In yet another major change at MDC Partners, Forsman & Bodenfors and Kirshenbaum Bond Senecal & Partners are being combined under one brand. The joint entity will now be called Forsman & Bodenfors, retiring the KBS name.
Anna Qvennerstedt, chairman of Forsman & Bodenfors, the Swedish hotshop acquired by MDC in 2016, becomes global executive chairman of the combined agencies. Qvennerstedt will oversee the board along with KBS global CEO Guy Hayward, who retains that title in the merged agancy. Silla Levin will continue to lead Forsman & Bodenfors Sweden as CEO. KBS president Mike Densmore will become F&B New York president.
The move eliminates the KBS moniker, which has been around in one form or another since 1987 when the original founders, Jon Bond and Richard Kirshenbaum -- then referred to as "ad brats" -- opened a shop known for bleeding-edge creative on brands like No Excuses, Moet & Chandon and Snapple before selling a stake to MDC in 2004. Five years later, the name was changed to KBS after Lori Senecal joined as president-CEO. Senecal, who later moved to global CEO at sibling CP&B, retired from advertising last year.
"We chose the F&B name simply because of their reputation in the creative community and in the client community around the world," says Hayward. The initials won't disappear entirely — the agency named a star "KBS" in the Corvus galaxy via the Star-Name Registry.
KBS' star has not been bright lately. Last fall, BMW put its account up for review, after the shop steadily lost other pieces of the brand's U.S. business. BMW appointed Goodby, Silverstein & Partners as its lead creative agency in the U.S. earlier this year.
KBS also saw a number of high-profile executive departures in recent years.
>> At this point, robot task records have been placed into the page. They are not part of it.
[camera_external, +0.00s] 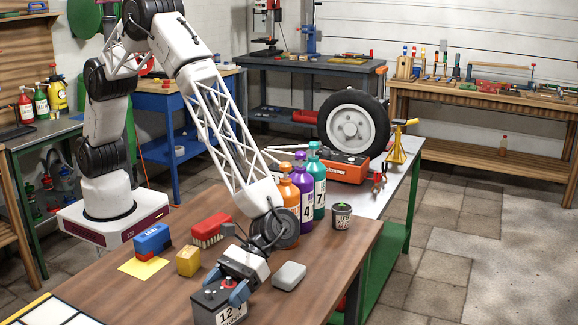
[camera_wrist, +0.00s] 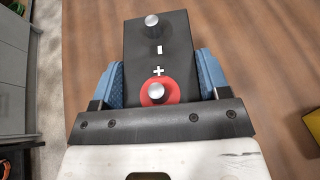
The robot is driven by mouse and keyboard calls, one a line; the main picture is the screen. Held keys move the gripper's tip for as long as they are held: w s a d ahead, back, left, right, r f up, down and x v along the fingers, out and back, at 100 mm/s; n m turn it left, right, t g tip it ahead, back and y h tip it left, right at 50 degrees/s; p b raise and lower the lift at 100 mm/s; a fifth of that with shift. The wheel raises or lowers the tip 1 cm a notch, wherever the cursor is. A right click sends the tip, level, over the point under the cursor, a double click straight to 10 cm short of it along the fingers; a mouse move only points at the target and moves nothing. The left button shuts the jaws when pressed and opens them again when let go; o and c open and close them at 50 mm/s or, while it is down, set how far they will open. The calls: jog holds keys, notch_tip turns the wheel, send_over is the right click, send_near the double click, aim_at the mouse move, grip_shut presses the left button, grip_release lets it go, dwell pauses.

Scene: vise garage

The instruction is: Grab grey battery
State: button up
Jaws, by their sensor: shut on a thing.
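The battery (camera_external: 217,306) is a dark grey block with a light front label that reads 12. It is near the front edge of the wooden table. My gripper (camera_external: 226,287) is above it, with its blue fingers on either side, shut on it. In the wrist view the battery (camera_wrist: 160,52) lies between the blue fingers of my gripper (camera_wrist: 161,80). Its top shows two metal terminals, a plus and a minus mark, and a red ring around the plus terminal. I cannot tell whether it touches the table.
The wooden table (camera_external: 335,262) also holds a grey rounded block (camera_external: 289,276), a yellow block (camera_external: 188,261), a blue block (camera_external: 152,239), a red brush (camera_external: 211,229) and a dark cup (camera_external: 342,216). Orange (camera_external: 289,212), purple (camera_external: 302,188) and teal (camera_external: 317,185) bottles stand behind.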

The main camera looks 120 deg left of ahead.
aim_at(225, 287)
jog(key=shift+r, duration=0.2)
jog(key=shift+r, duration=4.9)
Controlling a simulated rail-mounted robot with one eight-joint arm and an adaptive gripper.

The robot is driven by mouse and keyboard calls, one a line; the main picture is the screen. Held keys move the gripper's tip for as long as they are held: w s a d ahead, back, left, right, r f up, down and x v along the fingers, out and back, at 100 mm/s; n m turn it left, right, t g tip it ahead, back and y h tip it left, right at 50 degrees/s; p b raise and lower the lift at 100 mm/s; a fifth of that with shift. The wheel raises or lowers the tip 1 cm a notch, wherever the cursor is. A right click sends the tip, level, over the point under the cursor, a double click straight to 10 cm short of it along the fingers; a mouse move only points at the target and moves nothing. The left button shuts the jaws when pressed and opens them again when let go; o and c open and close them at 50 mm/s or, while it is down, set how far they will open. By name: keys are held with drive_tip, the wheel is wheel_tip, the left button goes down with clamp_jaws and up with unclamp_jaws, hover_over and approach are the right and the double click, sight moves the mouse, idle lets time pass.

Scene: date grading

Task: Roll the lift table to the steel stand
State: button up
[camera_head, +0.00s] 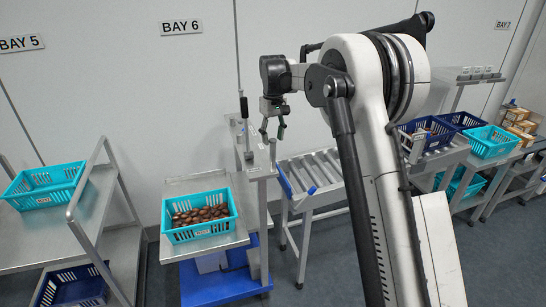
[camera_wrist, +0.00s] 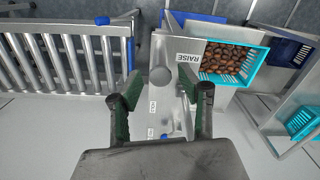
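The lift table has a steel top (camera_head: 176,250) above a blue base (camera_head: 212,288) in the head view. A turquoise crate (camera_head: 200,230) of brown dates stands on it. The crate also shows in the wrist view (camera_wrist: 256,66), at upper right. I cannot tell which frame is the steel stand.
A roller conveyor (camera_head: 312,175) stands right of the lift table. A steel two-shelf rack (camera_head: 110,190) with a turquoise crate (camera_head: 45,184) stands at left. Blue and turquoise crates (camera_head: 488,142) fill racks at right. A "RAISE" label (camera_wrist: 188,50) shows near the post.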

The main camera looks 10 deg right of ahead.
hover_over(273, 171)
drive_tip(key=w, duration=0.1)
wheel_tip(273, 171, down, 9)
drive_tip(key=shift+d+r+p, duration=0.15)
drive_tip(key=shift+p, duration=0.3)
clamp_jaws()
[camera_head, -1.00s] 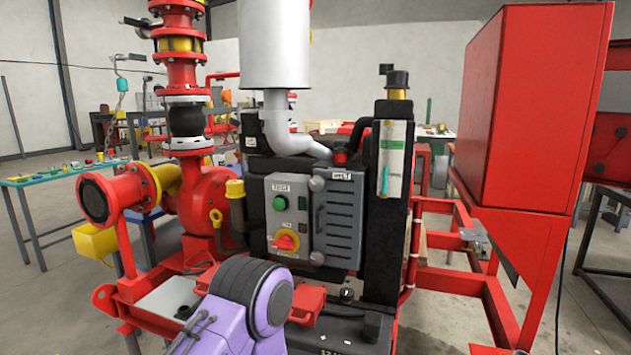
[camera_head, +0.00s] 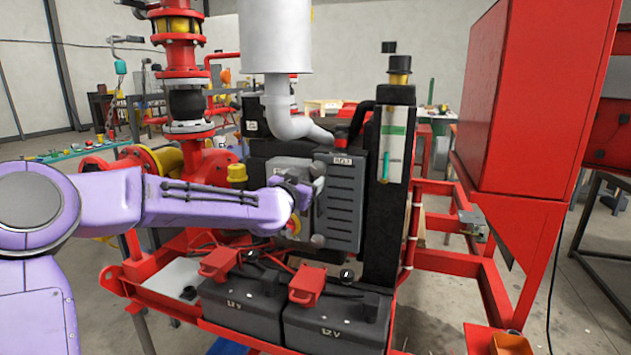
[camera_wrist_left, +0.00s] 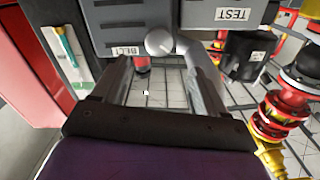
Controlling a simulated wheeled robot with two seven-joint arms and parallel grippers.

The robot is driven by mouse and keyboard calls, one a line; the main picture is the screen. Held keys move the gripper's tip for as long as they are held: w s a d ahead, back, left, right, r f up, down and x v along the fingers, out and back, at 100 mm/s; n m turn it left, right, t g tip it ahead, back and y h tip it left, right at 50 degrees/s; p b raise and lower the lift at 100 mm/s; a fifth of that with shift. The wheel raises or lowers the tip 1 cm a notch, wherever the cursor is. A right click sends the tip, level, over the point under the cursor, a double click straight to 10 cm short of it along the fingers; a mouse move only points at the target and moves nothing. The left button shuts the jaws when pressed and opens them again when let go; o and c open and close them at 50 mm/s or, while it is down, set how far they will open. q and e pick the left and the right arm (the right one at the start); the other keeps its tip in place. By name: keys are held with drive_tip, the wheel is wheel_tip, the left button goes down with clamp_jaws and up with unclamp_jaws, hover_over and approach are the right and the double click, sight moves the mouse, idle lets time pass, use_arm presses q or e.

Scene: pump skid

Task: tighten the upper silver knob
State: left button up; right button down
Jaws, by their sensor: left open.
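The upper silver knob (camera_head: 317,169) is on the front of the dark grey control box, at the top left corner of its slatted cover (camera_head: 341,205). My left gripper (camera_head: 303,188) is at the box front, close to this knob and partly hidden by my purple wrist. A lower silver knob (camera_head: 317,241) sits below on the cover edge.
A red-and-yellow switch (camera_head: 292,226) is just below my wrist. A grey exhaust pipe (camera_head: 290,120) rises above the box. Two black batteries (camera_head: 335,322) lie below, and a large red cabinet (camera_head: 520,110) stands right.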

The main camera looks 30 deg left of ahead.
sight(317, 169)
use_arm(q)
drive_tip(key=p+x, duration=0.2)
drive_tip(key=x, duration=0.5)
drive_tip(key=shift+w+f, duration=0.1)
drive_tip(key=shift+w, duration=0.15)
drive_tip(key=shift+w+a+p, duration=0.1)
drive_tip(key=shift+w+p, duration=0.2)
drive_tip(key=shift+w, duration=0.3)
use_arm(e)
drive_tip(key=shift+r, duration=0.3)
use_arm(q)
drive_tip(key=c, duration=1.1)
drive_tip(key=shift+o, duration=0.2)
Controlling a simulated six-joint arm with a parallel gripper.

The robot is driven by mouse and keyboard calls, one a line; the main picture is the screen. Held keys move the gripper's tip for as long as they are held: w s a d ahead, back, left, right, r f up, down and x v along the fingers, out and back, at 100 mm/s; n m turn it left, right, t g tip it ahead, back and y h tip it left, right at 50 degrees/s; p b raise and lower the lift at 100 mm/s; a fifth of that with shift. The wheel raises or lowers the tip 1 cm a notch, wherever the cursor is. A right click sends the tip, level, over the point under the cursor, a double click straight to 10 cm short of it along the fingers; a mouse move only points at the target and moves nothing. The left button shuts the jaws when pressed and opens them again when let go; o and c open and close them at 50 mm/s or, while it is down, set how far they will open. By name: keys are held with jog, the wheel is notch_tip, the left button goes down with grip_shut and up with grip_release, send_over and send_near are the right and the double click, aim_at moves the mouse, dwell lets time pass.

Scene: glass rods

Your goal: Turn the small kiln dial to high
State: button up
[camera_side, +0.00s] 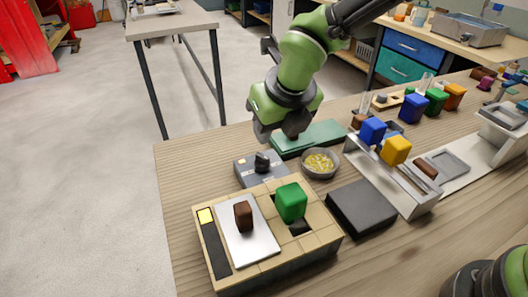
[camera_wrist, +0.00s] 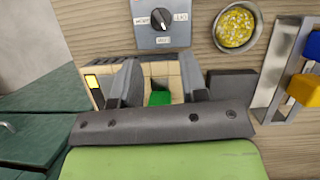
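The kiln dial is a dark round knob (camera_side: 262,162) on a small grey control box (camera_side: 246,175) beside the tan brick kiln (camera_side: 215,275). I cannot read the labels reliably. My gripper (camera_side: 290,134) is above and behind the control box in the side view, apart from the knob. In the wrist view its two fingers (camera_wrist: 160,78) are spread with nothing held between them.
A green block (camera_side: 291,201) and a brown block (camera_side: 243,216) on a metal plate are on the kiln. A bowl of yellow bits (camera_side: 320,163) stands right of the control box. A dark slab (camera_side: 361,208) and a metal rack (camera_side: 415,200) with coloured blocks are farther right.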

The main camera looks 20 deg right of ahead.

The agency's worldwide revenue dropped 1.5 percent to $133.3 million in 2017 from $135.3 million in 2016, according to Ad Age Datacenter estimates.
Qvennerstedt says the merger with KBS makes sense because the shops are complementary. (Initially, MDC forged a global partnership between Forsman and MDC sibling Crispin Porter & Bogusky, but that ended last year, says Qvennerstedt.) The new F&B "combines a lot of different capabilities" including creative, tech and media, she says, and will continue her agency's "non-hierarchical way of working that unlocks creativity across the whole agency."
Hayward says the two agencies were first introduced at a MDC summit in Nashville this spring to find ways to work together, and kept talking further in the ensuing months. "It became something that had its own energy," he says. With a combination, KBS saw the opportunity to double its global footprint overnight, Hayward says.
The new leadership team oversees 700 employees across eight offices in North America, Europe and Asia. It will have dual headquarters in Sweden and New York. The agency's clients include Diageo, H&M, Hyatt, LG, Procter & Gamble, Vanguard and Volvo.
The new F&B will work with a number of partners, including The Media Kitchen, which will retain its name and offer integrated media buying and planning as it embeds in other offices. Digital transformation and product innovation shop Albion will also retain its name.
The merger announcement comes just days after MDC Partners announced its CEO and chairman Scott Kauffman will be stepping down — a change that comes as the holding company has had a difficult year. Kauffman called the advertising holding company's first-quarter results "unacceptable" in May, citing client cutbacks and slower conversion in its new-business pipeline. In its second-quarter earnings last month, the holding company said it was looking into possible dispositions of non-core assets or those that "might be more valuable in someone else's hands."
The Forsman/KBS pairing, as well as the move to bring back creative guru Alex Bogusky as co-founder and chief creative engineer at Crispin Porter & Bogusky, seem to signal a willingness to shake things up at the holding company.